Two-child families struggle to make work pay

A new study claims that millions of two-child families struggle with the costs of childcare after the birth of the second child and in many cases one parent is forced to cut their working hours or quit their job entirely.

A new study claims that millions of two-child families struggle with the costs of childcare after the birth of the second child and in many cases one parent is forced to cut their working hours or quit their job entirely.
 
This is according to Aviva COTS (Cost Of The Sibling) study, which interviewed over 1,000 parents with two or more children.
 
The study claims that four in ten families feel it isn’t worth both parents working full time, after the arrival of their second child. Full-time childcare for two children costs nearly £17,000 a year, says the survey and for many families this would mean working purely to pay the childcare fees.
 
Over half of mums (57%) reduce their hours or don’t return to work at all after the birth of their first child because they want to spend more time with their baby but this changes with the second child with financial factors being the biggest deciding factor (39%).
 
The survey claims that almost half (45%) of the parents who don’t return to work after their second child are taking at least five years off work.
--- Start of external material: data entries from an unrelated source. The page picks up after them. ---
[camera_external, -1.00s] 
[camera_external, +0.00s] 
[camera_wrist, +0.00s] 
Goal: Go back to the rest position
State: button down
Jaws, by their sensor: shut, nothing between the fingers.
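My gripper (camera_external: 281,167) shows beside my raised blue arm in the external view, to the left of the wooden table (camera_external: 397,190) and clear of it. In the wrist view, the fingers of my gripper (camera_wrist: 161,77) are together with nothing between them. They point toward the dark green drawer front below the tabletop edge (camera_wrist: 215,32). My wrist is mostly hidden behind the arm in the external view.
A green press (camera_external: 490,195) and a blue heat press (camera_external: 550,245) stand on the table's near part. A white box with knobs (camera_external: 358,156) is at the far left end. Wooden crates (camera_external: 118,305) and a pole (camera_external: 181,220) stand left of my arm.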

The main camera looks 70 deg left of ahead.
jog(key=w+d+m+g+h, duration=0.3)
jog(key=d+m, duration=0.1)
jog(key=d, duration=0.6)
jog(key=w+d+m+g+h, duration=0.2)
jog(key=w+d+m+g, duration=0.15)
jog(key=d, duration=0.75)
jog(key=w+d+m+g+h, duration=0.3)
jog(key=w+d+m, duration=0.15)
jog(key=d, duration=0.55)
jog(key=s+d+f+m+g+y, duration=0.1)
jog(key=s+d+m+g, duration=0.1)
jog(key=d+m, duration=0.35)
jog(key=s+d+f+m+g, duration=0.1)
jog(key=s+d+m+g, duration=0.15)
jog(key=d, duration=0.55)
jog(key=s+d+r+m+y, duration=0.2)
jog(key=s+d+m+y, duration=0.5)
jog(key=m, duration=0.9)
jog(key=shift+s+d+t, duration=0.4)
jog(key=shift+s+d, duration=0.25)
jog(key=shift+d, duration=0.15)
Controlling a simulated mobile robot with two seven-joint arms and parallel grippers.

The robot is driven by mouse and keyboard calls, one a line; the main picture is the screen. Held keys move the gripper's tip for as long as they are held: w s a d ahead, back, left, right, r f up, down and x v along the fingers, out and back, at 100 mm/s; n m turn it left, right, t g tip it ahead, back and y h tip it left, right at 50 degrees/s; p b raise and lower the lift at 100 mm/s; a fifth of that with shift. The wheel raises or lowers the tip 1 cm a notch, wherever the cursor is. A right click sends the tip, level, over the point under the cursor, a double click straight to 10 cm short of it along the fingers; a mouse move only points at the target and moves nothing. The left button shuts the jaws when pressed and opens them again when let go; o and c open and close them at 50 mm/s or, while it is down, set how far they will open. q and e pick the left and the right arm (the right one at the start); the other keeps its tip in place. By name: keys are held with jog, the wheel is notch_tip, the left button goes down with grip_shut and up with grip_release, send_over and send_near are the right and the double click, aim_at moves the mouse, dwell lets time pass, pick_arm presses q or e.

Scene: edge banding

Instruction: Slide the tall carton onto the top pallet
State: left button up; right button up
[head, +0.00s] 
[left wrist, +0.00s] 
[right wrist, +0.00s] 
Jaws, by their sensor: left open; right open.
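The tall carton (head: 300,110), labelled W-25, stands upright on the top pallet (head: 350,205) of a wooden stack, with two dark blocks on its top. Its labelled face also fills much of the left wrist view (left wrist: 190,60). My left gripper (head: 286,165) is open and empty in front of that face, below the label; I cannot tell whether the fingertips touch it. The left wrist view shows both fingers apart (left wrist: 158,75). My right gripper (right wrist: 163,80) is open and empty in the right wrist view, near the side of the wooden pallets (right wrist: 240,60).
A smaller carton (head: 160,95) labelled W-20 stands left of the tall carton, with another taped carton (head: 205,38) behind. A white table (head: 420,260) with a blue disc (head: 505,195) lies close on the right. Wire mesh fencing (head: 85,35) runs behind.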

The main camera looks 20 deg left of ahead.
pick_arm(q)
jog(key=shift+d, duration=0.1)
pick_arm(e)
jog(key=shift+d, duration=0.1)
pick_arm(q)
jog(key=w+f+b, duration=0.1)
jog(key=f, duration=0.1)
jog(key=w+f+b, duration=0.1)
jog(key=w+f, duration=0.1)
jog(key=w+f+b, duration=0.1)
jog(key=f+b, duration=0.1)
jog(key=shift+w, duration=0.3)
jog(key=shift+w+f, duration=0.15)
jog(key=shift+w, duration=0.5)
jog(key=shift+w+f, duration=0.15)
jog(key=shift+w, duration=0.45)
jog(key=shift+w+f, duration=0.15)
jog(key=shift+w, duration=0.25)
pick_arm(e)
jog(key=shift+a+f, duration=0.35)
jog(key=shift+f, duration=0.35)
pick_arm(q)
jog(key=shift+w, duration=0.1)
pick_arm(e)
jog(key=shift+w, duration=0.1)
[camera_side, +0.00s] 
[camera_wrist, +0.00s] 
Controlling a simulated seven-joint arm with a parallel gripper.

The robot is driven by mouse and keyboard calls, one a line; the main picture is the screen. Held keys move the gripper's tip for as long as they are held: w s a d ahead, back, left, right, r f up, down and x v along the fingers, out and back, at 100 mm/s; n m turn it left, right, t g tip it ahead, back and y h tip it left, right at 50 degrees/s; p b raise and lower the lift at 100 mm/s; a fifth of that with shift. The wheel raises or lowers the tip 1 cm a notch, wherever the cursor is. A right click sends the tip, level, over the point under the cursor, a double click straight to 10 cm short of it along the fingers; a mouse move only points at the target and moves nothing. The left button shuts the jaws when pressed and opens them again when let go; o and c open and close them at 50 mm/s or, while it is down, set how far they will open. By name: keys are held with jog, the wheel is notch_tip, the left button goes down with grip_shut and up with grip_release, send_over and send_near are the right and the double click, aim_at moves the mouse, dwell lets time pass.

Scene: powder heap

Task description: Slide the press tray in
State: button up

These five years potentially cost over £125,000 in lost earnings, even before taking into account the additional cost of supporting the second child.
 
Louise Colley, head of protection marketing for Aviva commented: “As any parent will know, children have a huge financial impact on a family – and this can sometimes mean double trouble when a sibling comes along! This is why protecting the family is so important, perhaps even more so when there are more mouths to feed.”
 
The news is at odds with a similar survey carried out by price comparison website, uswitch.com which found that over half of maternity returners are forced back to work for financial reasons. It claimed that over half (52%) of mums returned to work after the birth of their child to ease financial concerns.

Recent budget proposals to remove Child Trust Funds and Health in Pregnancy grants puts a further squeeze on working parents, says the survey.